Important current intent:

  • collected-photon conditional precision is canonical
  • photon-basis modes are reporting rescalings, not different estimators
  • the fast Poisson core can include a detector transfer function
  • the event-driven core is the explicit chronological detector model

models.py

Defines PhysicsConfig and related lightweight state containers. This is the shared contract between controller widgets, profiles, the service API, the HTTP API, and MCP tooling.

decay_model_store.py

Holds built-in and custom decay-model metadata, including parameter labels, units, sweep defaults, descriptions, and editable custom expressions.

service_api.py

Provides the stable orchestration layer used by the desktop, HTTP API, and MCP server. New manual pages should assume this service layer, not the GUI, is the programmatic source of truth.

event_driven.py

Hosts the chronological detector backend. It simulates event acceptance in time order and supports dead-time mode, routing/arbitration, shared-resource groups, finite multihit capacity, and chunked parallel execution.
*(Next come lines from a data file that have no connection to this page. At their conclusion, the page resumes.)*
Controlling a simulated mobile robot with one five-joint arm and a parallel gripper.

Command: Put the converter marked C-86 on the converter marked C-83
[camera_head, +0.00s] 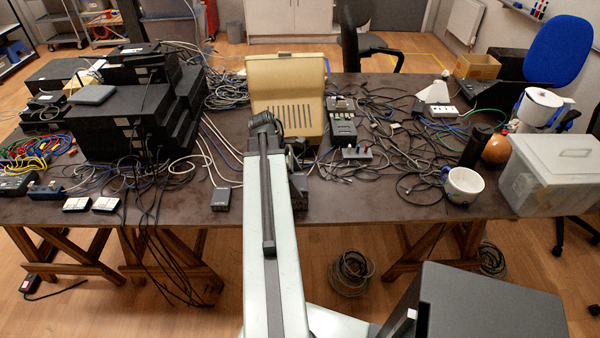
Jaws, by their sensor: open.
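Three small box-shaped units stand along the table's front edge, and their markings are too small to read. Two have white faces: a left one (77,204) and a right one (106,204), side by side with a narrow gap. The third, a dark grey box (220,199), stands alone just left of my arm. I cannot tell which is C-83 or C-86. My arm reaches over the middle of the table, and its end is hidden behind its own links. The gripper's jaws cannot be made out.
The table (340,205) has bare room at its front. Stacked black equipment (120,125) and cables crowd the left. A beige case (288,85) stands behind my arm. Tangled cables, a mug (463,184) and a clear plastic box (560,170) are on the right.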

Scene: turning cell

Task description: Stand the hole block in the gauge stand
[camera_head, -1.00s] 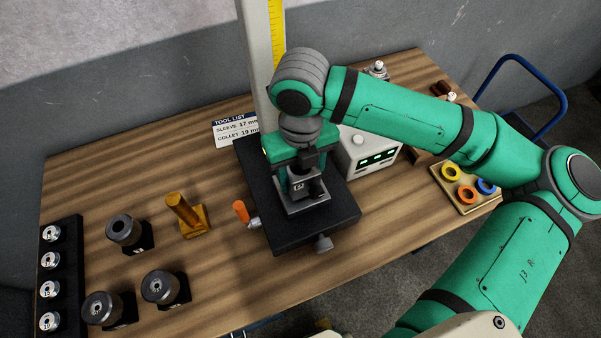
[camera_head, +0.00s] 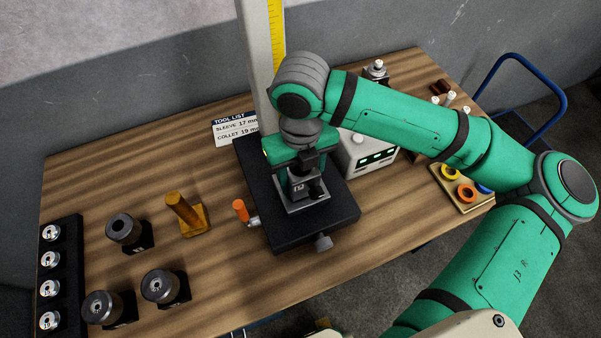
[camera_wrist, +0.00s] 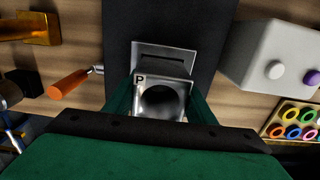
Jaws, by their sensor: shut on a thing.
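The hole block (camera_wrist: 143,94) is a grey metal block with a large round hole and a "P" mark. My gripper (camera_wrist: 160,105) is shut on it, one finger at each side. In the head view my gripper (camera_head: 302,180) points down over the gauge stand (camera_head: 336,216), which has a black base, a tall column and a yellow scale. A light metal seat (camera_wrist: 165,58) with a dark slot lies on the base, just beyond the block in the wrist view. The block is at or just above this seat; I cannot tell whether it touches.
An orange-handled lever (camera_head: 241,211) sticks out left of the base. A grey box with green displays (camera_head: 370,160) stands close on the right. A brass post (camera_head: 184,214) and several dark cylinders (camera_head: 160,287) stand left. A ring tray (camera_head: 470,205) is at the right.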

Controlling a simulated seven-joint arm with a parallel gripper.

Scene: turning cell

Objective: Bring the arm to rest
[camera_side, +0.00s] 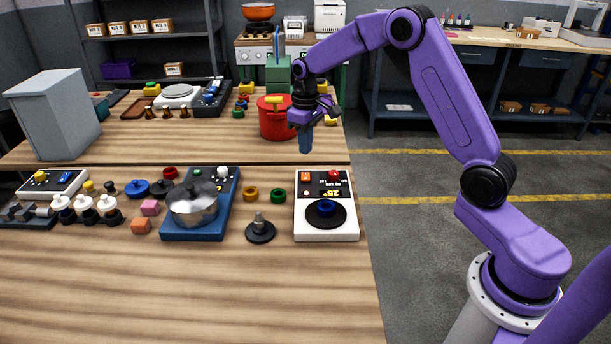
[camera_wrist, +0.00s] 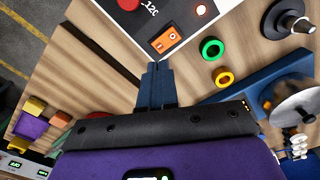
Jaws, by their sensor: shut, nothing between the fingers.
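My purple arm reaches in from the right in the side view. My gripper (camera_side: 305,141) points down above the bench and the fingers are shut with nothing between them. It hangs behind the white turntable device (camera_side: 326,232), apart from it. In the wrist view the blue fingers of my gripper (camera_wrist: 158,70) are closed together, near the edge of the white device (camera_wrist: 185,22) with its orange switch.
A blue device with a silver pot (camera_side: 193,205) stands left of the white one. A yellow ring (camera_side: 250,193), a green ring (camera_side: 278,195) and a black spindle (camera_side: 260,231) lie between them. A red bucket (camera_side: 275,122) stands behind. The front of the bench (camera_side: 180,300) is clear.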

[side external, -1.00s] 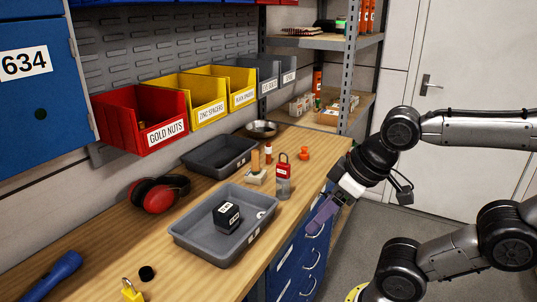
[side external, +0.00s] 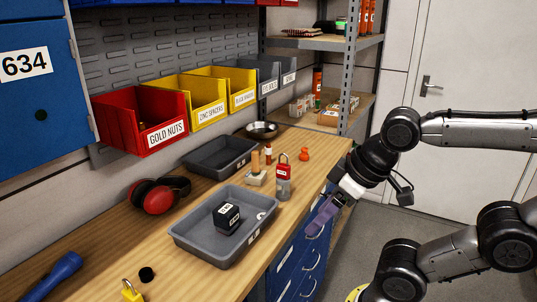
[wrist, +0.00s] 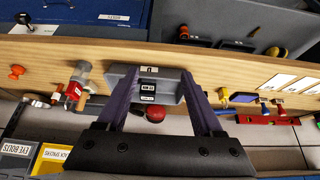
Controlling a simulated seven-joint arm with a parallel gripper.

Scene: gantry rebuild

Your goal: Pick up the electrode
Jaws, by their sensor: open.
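I cannot tell for certain which thing is the electrode. A tan upright cylinder (side external: 255,161) on a pale block, a small dark-red-topped bottle (side external: 268,154) and a grey cylinder with a red padlock (side external: 283,178) stand close together on the bench. A black labelled box (side external: 226,217) sits in the front grey tray (side external: 185,240), with a small pale item beside it. My gripper (side external: 322,216) has purple fingers and hangs off the bench's right edge, apart from all these things. In the wrist view my gripper (wrist: 160,85) is open and empty, with the tray and box beyond the fingers.
A second grey tray (side external: 218,170), a metal bowl (side external: 262,130), red earmuffs (side external: 158,196) and an orange knob (side external: 304,154) are on the bench. Labelled bins (side external: 152,118) line the wall. Blue drawers (side external: 300,262) face my gripper. A yellow padlock (side external: 132,291) lies near the front.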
Profiles and import modules

profile_store.py persists instrument profiles, repairs older JSON definitions, and resolves profile names robustly. The service layer and MCP tools now expose structured instrument-profile drafting/finalisation workflows tied to vendor documentation.

python/frontend/

The repository includes a React/Vite browser client. It is currently a secondary interface and still uses some compatibility HTTP routes, but it is a real module in the codebase and should be documented as such rather than ignored.